Yet, March damaged that effort significantly with all but one of the brands analyzed seeing year-over-year declines of more than 30%.
When and How the Downturn Began Matters
Yet, like with other industries, the timing of the downturn is important. Visits not only saw growth in the last week of February and the first week of March but incredibly high growth. The group analyzed averaged a 10% increase in visits during the second week of March year-over-year with Chick-fil-A leading the way with a jump of over 18%.
And looking at an industry leader like Chick-fil-A is indeed demonstrative. The brand – known for staying closed on Sundays – saw the two Saturdays prior to shutting dining rooms come in as the highest traffic days nationwide since the start of 2019. Even more, when the decision to close dine-in came, the blow came felt swiftly.
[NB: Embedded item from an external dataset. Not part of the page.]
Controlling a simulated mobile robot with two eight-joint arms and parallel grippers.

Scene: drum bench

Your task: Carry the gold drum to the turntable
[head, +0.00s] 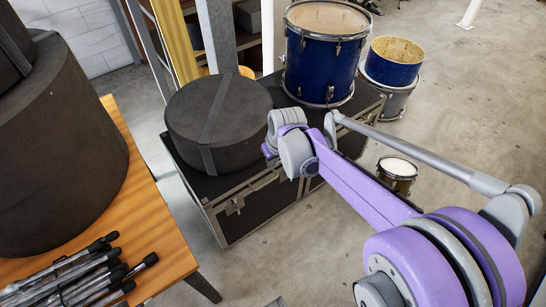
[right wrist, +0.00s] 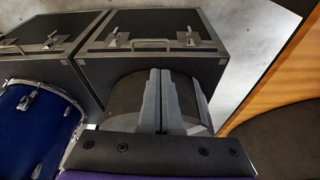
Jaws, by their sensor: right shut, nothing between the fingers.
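A small drum with a white head and a dark brass-gold shell (head: 397,176) stands upright on the floor, right of the black flight case and partly behind my right arm. I take it as the gold drum; it does not show in the right wrist view. My right gripper (right wrist: 160,73) is shut and empty, its fingers in front of the round black case (right wrist: 130,98). In the head view my right wrist is at the right side of that case, apart from the gold drum; its fingertips are hard to make out. My left gripper is out of view. I see no turntable.
The round black case (head: 190,120) sits on a black flight case (head: 250,208). A large blue drum (head: 322,62) stands behind it, with another blue drum (head: 392,72) stacked at its right. A wooden table (head: 150,225) at left holds black cases and sticks. Floor at right is open.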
Visits went from 24.1% above the baseline on Saturday the 14th to 37.7% below on Monday the 16th. From here, visits found a bottom that has continued through early April. Their audience didn’t want to stop coming, the brand was simply trying to be responsible during a period that called for social distancing.
McDonald’s also experienced a sharp and precipitous decline following incredibly strong heights in late February and early March. As with Chick-fil-A, visits the last Saturday of February and the first Saturday of March were among the best performing days over the period beginning in January 2019. Here too, once dine-in options began to close, visits quickly plummeted.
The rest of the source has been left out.